Re: Sarcasm (Score: 1)

by zafiro17@pipedot.org in Tails 1.1.1 is out (September 2nd, 2014) (Linux LiveDVD/USB) on 2014-09-03 13:50 (#2S0Q)

Not sarcasm - just, the only pic available as a choice by the little routine that selects some pictures and lets you choose :(

Re: Is Pipedot now ad-supported? (Score: 1)

by zafiro17@pipedot.org in Parkitect Theme Park Simulation Game on Kickstarter! on 2014-09-03 10:53 (#2S0J)

Because someone took the time to submit it to the pipe, and I found it interesting. If you'd like to see other types of articles, you know where the submit button is. Meanwhile, if you don't like the project, feel free not to fund it.

Re: Not surprising at all, in fact. (Score: 1)

by zafiro17@pipedot.org in Tablet sales are down; PC sales are up. What the heck? on 2014-09-02 12:52 (#2RZY)

Yeah, me too. I bought a Nexus 7 as an experiment/trial and wound up liking it more than I'd expected. Add a bluetooth keyboard and it does a lot of what I need to do. For serious console work though I go back to my desktop, with a real keyboard, trackball, better apps, etc. For $199 in 2012 it was basically a no brainer.

Re: Longtime reader (Score: 1)

by zafiro17@pipedot.org in Anand Lal Shimpi makes the move from tech journalism to Apple on 2014-09-02 11:00 (#2RZS)

Y'know, i just went back and had another look at the site and was again impressed by the quality of the articles. I went through the whole NAS section and was stunned by how useful and informative it was. (The comments, on the other hand, were ridiculous. I'd assumed better quality article would lead to more technical and thoughtful discussion. Instead it was pretty lame).

Re: This just in! (Score: 2, Informative)

by zafiro17@pipedot.org in This is what electric car owners are doing while you sleep on 2014-09-02 10:30 (#2RZR)

Specifically, many EV owners in the western region (upwards of 60%, according to one California study) — and all the EV owners considered in our analysis – have signed up with their utility to get highly discounted electricity between midnight and 7am, in exchange for a daytime price hike. The sudden surge on the right side of the graph above suggests the behavioral effectiveness of this framework: when EV owners enroll in a time-of-use rate plan, they operate in alignment with it.
Also:
2) EV owners are much more likely than their peers to own solar panels.
Also:
EV rate plan subscribers – with their huge night-time charging spike, bigger and fancier homes, and elevated grid electric consumption in the morning and evening – are a distinctive sort of energy user.
And it appears that there are many more of them on the way.

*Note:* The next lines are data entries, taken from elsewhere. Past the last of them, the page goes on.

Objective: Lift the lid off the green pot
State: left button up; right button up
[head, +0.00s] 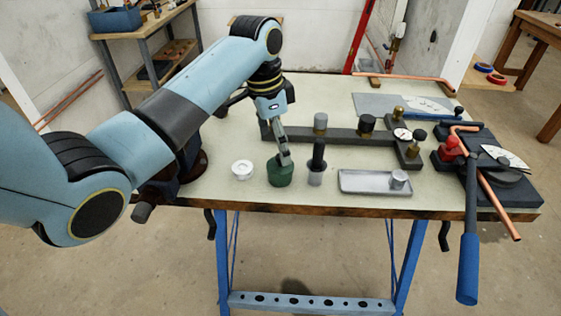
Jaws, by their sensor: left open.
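The green pot (279,175) stands on the workbench near its front edge, left of centre. My left gripper (285,158) comes down from above, its open fingers at the top of the pot. The fingers partly cover the pot's top, so the lid is hard to make out. I cannot tell whether the fingers touch it. My right gripper is not in view.
A white round tin (242,170) stands left of the pot. A grey cup with a black-handled tool (317,165) stands close on its right. A metal tray (360,184) lies further right. A dark bar fixture (350,136) is behind. A pipe bender (490,165) fills the right end.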

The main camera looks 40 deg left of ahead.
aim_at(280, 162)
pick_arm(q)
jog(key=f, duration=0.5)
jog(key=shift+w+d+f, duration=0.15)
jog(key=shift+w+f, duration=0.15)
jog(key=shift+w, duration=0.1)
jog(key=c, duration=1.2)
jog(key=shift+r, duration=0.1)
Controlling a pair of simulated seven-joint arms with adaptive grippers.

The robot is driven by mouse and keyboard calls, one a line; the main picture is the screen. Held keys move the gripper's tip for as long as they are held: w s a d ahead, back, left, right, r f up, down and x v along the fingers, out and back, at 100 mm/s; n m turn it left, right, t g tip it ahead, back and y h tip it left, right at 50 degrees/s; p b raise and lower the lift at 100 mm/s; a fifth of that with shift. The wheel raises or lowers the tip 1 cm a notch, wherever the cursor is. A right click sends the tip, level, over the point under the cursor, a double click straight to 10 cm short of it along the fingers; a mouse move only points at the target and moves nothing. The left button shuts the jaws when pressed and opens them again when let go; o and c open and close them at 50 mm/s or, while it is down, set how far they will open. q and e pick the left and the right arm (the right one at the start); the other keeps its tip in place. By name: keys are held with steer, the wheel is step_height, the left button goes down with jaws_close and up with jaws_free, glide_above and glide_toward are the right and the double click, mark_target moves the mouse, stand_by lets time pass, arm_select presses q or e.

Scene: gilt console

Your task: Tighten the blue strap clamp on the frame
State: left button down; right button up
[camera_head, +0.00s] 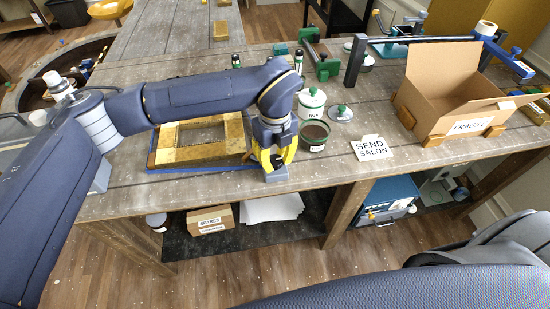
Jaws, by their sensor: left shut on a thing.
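The gilt frame (190,155) lies flat on the bench, left of centre. The blue strap (200,169) shows as a thin line along its front edge and left side. My left gripper (276,162), with yellow and black fingers, points down just off the frame's front right corner. It is shut on a grey block-like part (276,175), which seems to be the strap clamp's tightening piece. The fingers and wrist hide how this part joins the strap. My right gripper is out of view; only my right arm shows at the lower right.
A green-banded pot (311,105), an open dark-filled pot (313,135) and a lid (341,113) stand close right of my gripper. A "SEND SALON" card (370,147) lies further right, then an open cardboard box (450,90). A shelf below holds a small carton (210,219).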

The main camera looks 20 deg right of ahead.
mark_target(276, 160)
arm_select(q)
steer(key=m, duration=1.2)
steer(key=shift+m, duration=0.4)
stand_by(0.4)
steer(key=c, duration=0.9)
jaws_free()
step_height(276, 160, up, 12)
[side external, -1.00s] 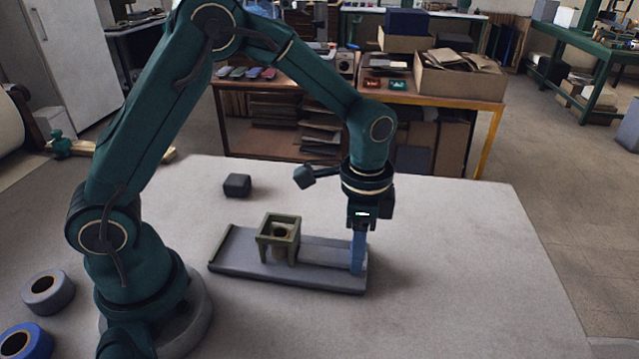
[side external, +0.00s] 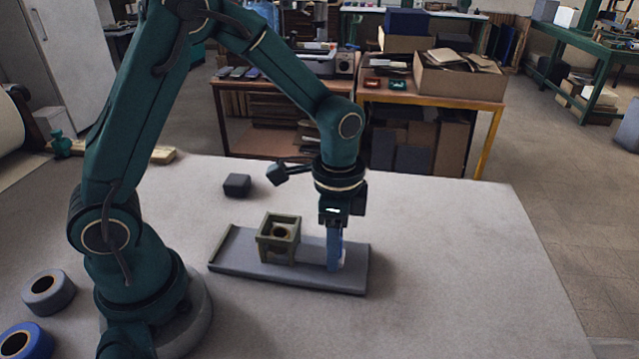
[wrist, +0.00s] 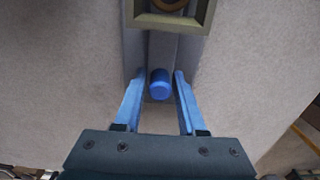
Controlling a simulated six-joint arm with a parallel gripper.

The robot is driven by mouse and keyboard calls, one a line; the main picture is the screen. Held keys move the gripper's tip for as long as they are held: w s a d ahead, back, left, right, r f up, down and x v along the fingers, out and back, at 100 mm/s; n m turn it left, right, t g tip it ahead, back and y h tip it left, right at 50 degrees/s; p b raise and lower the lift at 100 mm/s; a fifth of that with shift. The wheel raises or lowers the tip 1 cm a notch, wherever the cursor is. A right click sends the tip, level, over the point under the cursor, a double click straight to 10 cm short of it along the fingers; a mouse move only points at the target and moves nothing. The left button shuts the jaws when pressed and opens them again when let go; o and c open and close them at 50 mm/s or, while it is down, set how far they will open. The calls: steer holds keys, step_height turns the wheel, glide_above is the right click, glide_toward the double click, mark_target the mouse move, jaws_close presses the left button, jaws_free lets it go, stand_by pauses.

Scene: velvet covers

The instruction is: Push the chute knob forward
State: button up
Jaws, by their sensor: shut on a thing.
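The chute is a long grey base (side external: 233,258) on the table, with an olive-green square frame (side external: 266,239) standing over it left of its middle. My gripper (side external: 334,264) points straight down over the right part of the base, right of the frame and apart from it. In the wrist view the chute knob (wrist: 159,86) is a blue round-topped peg between my two blue fingers (wrist: 158,76), which are shut on it. The green frame (wrist: 172,22) is at the top of that view, ahead of the knob. In the side view my fingers hide the knob.
A small dark block (side external: 237,185) lies on the table (side external: 450,260) behind the chute. A grey ring (side external: 46,292) and a blue ring (side external: 22,343) lie at the left front. The table right of the chute is clear. A cluttered workbench stands behind.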

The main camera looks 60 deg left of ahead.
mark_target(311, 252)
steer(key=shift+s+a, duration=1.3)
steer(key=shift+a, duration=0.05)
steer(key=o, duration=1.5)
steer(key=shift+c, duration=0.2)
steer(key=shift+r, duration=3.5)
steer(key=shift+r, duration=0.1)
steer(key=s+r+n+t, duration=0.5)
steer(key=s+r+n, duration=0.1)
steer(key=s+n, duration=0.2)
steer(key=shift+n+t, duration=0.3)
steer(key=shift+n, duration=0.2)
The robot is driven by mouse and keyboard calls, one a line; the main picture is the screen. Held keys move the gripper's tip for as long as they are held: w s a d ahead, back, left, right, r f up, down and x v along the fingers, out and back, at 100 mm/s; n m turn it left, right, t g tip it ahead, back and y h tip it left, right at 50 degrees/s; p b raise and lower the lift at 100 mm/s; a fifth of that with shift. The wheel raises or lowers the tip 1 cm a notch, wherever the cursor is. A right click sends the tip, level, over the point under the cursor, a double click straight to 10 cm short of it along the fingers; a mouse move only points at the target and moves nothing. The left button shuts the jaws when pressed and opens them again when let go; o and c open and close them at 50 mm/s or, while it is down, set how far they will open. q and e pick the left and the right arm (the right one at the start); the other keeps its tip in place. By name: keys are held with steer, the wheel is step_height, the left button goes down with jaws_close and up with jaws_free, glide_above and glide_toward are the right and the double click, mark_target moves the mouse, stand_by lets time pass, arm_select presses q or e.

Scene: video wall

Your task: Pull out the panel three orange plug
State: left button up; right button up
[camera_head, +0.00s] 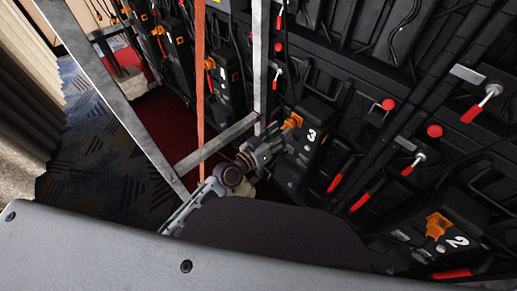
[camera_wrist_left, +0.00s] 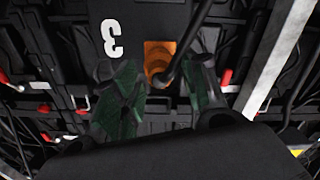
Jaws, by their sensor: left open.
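The panel three orange plug (camera_head: 292,121) sits in the black box marked 3 (camera_head: 310,138) on the back of the video wall. My left gripper (camera_head: 274,146) is just left of and below the plug in the head view, with its fingers apart. In the left wrist view the orange plug (camera_wrist_left: 157,58) shows between and beyond the two open fingers, with a black cable passing across its right side. I cannot tell whether a finger touches it. My right gripper is in neither view.
Another orange plug (camera_head: 438,224) sits in the box marked 2 at lower right. Red-handled latches (camera_head: 362,201) stick out from the wall. A grey metal frame (camera_head: 217,144) and an orange strap (camera_head: 200,80) stand close to my left arm. Patterned carpet lies at left.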

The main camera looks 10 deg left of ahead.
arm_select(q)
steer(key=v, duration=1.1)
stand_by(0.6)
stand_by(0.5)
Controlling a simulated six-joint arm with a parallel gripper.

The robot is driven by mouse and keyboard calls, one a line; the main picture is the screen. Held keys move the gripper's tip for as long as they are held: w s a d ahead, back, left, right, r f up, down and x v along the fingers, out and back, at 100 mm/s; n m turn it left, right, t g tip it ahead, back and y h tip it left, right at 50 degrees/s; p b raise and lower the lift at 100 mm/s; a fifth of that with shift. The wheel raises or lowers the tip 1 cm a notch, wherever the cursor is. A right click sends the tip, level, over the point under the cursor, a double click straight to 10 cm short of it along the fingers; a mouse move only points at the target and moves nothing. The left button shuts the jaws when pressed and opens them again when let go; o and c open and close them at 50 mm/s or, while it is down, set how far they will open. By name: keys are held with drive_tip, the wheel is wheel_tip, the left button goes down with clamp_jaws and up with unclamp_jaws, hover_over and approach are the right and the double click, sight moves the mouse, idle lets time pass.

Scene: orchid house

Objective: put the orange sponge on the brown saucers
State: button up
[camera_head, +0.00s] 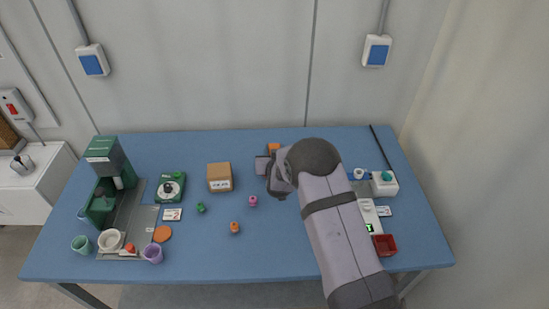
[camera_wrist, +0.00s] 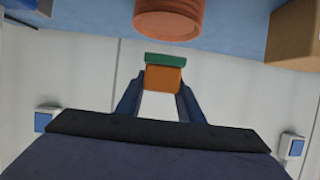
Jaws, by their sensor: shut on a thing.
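The orange sponge (camera_wrist: 163,79) with a green layer is between the two fingers of my gripper (camera_wrist: 164,84) in the wrist view, and the gripper is shut on it. The brown saucers (camera_wrist: 169,22) form a round reddish stack on the blue table at the top of that view. A gap shows between sponge and saucers, so they look apart. In the head view my gripper (camera_head: 264,166) is at the back middle of the table, partly hidden by my arm. A small orange patch shows just past it; I cannot tell whether it is sponge or saucers.
A cardboard box (camera_head: 219,177) stands left of my gripper. Small pink (camera_head: 252,201), orange (camera_head: 235,227) and green (camera_head: 200,208) things lie in front. A green machine (camera_head: 107,168) stands at the left; a red tray (camera_head: 384,245) lies at the right. The front middle is clear.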

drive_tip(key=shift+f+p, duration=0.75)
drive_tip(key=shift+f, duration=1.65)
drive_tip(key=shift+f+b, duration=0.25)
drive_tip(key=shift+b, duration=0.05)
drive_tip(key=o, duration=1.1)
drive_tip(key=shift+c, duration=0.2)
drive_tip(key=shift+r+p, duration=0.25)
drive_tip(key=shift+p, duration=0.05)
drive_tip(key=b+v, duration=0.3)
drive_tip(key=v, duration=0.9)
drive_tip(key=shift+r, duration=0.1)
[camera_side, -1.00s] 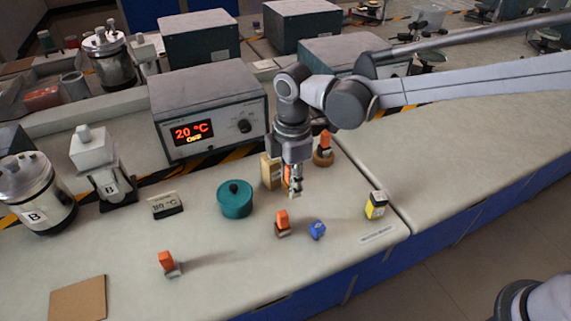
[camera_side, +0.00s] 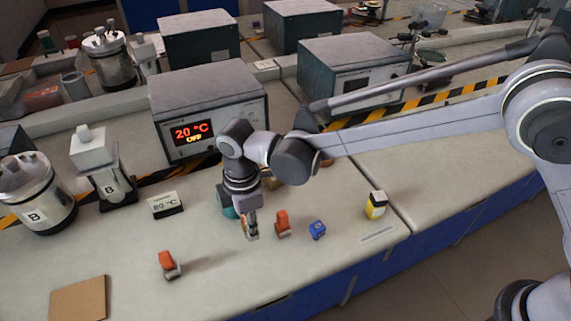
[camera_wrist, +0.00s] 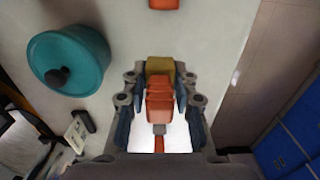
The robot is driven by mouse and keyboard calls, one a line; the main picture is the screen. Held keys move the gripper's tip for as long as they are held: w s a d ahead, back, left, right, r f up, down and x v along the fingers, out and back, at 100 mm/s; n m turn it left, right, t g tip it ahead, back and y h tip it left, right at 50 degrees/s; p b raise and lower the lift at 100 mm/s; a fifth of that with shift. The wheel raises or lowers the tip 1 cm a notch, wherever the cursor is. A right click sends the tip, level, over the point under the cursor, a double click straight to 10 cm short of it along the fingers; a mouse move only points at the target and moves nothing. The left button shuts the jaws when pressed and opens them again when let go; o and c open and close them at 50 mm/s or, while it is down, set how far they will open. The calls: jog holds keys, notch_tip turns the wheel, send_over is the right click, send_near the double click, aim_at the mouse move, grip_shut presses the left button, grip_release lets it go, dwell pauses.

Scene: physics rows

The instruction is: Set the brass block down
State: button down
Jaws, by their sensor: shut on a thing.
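My gripper (camera_side: 251,230) points down over the bench, just left of an orange-topped block with a brown base (camera_side: 282,223). In the wrist view my gripper (camera_wrist: 159,98) is shut on the orange grip of the brass block (camera_wrist: 159,66), whose dull yellow part shows beyond the grip. In the side view the fingers mostly hide the held block, with only a little orange showing. I cannot tell whether its underside touches the bench.
A teal lidded pot (camera_wrist: 75,60) stands close to the left in the wrist view. The heater box (camera_side: 210,110) stands behind. The front bench is mostly clear.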

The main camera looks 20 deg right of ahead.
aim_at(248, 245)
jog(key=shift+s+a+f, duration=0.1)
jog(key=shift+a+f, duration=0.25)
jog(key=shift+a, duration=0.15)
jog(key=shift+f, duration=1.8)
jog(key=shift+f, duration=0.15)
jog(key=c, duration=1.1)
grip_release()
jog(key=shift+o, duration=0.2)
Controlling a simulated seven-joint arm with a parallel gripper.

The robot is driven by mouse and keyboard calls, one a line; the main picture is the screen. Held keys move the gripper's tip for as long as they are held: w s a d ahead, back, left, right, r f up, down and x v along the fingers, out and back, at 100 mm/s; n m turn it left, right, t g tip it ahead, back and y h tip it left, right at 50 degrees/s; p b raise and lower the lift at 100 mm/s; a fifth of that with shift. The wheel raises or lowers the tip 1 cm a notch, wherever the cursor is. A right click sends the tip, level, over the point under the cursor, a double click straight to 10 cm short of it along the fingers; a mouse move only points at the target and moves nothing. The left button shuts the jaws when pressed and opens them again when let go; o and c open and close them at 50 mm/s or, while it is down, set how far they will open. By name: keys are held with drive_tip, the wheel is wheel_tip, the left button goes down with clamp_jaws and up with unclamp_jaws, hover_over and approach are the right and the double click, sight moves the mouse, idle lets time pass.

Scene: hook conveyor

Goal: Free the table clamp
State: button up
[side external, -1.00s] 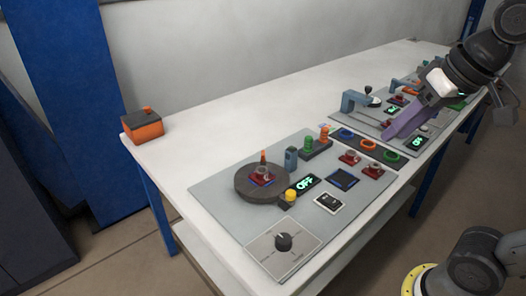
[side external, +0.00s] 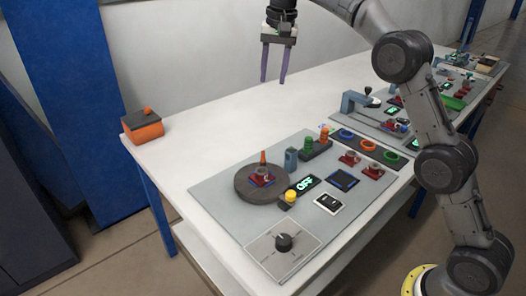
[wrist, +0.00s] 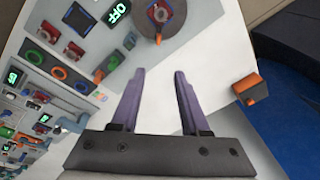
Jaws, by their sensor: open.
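My gripper (side external: 273,80) is open and empty, pointing down high above the table's back half. Its two purple fingers also show in the wrist view (wrist: 160,72), with bare white table between them. A blue-grey arm-shaped clamp (side external: 357,99) with a dark knob stands on the further panel, right of my gripper. A round dark turntable (side external: 243,190) lies on the near panel, with a red and blue fixture and an orange pin on it. Its edge also shows at the top of the wrist view (wrist: 150,30). I cannot tell which of these is the table clamp.
An orange box (side external: 145,130) with a dark lid stands at the table's left end. The white table (side external: 205,125) behind the panel is clear.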

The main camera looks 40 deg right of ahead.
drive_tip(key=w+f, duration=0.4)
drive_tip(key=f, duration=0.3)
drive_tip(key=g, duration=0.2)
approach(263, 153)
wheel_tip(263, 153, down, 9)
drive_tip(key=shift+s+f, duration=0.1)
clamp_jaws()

Re: Longtime reader (Score: 2, Interesting)

by zafiro17@pipedot.org in Anand Lal Shimpi makes the move from tech journalism to Apple on 2014-09-02 09:14 (#2RZQ)

Agreed - the guy has the right touch of managerial, customer-oriented, trends-spotting, and so on. He has a tech degree and I wonder if he won't be going into some sort of visionary/guidance type post where he helps management prioritize and refine. Sounds like fun, anyway.

Meanwhile, though I wish Anandtech the best, i can't imagine they'll be able to keep it up.

Re: Super tablets won't be cheaper than PCs (Score: 3, Interesting)

by zafiro17@pipedot.org in Tablet sales are down; PC sales are up. What the heck? on 2014-09-01 19:57 (#2RZ3)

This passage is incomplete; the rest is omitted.